Written exercise:
Wherever a line holds the word "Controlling", copy that line out.

Provided entries:
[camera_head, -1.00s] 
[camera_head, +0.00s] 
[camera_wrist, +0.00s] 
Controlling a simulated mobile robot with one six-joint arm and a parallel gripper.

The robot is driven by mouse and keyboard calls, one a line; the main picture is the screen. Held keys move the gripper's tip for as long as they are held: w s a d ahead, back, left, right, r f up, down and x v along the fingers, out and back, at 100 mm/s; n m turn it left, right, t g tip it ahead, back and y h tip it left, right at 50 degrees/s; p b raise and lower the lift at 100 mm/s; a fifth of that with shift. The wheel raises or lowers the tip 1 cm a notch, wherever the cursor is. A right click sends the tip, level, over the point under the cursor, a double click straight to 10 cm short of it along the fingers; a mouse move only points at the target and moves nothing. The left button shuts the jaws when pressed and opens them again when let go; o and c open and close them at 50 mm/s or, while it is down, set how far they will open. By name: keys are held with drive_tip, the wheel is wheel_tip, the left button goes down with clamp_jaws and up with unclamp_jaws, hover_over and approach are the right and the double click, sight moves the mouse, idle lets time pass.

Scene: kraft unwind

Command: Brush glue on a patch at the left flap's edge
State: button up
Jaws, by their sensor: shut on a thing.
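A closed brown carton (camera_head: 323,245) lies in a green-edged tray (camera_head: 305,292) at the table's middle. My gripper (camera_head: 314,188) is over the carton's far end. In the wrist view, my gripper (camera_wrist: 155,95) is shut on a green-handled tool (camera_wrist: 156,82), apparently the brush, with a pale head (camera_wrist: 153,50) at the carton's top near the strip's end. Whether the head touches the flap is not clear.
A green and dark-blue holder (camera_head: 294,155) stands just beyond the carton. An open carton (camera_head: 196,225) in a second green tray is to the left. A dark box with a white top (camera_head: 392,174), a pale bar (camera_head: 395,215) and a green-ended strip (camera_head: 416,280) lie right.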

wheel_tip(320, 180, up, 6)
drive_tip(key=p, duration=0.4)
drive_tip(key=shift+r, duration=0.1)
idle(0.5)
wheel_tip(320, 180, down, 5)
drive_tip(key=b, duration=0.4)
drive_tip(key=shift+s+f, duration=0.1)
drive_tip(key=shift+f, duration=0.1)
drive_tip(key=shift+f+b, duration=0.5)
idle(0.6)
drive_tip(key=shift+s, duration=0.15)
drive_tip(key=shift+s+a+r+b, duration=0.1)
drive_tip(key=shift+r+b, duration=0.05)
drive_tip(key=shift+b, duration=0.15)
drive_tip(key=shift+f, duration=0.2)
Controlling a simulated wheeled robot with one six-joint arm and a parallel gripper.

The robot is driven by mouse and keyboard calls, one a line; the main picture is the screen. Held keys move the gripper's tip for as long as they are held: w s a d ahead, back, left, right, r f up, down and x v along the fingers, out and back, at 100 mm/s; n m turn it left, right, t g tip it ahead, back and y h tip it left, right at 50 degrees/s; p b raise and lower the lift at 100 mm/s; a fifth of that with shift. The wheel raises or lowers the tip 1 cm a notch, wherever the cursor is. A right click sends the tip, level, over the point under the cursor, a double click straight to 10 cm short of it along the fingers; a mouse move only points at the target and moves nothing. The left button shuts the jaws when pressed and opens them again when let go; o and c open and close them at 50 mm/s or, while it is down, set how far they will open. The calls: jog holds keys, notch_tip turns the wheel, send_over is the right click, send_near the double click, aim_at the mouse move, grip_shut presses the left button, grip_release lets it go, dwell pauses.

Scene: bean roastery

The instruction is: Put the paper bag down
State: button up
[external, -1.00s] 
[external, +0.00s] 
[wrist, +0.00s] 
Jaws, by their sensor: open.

Completed task:
Controlling a simulated mobile robot with one six-joint arm and a parallel gripper.
Controlling a simulated wheeled robot with one six-joint arm and a parallel gripper.

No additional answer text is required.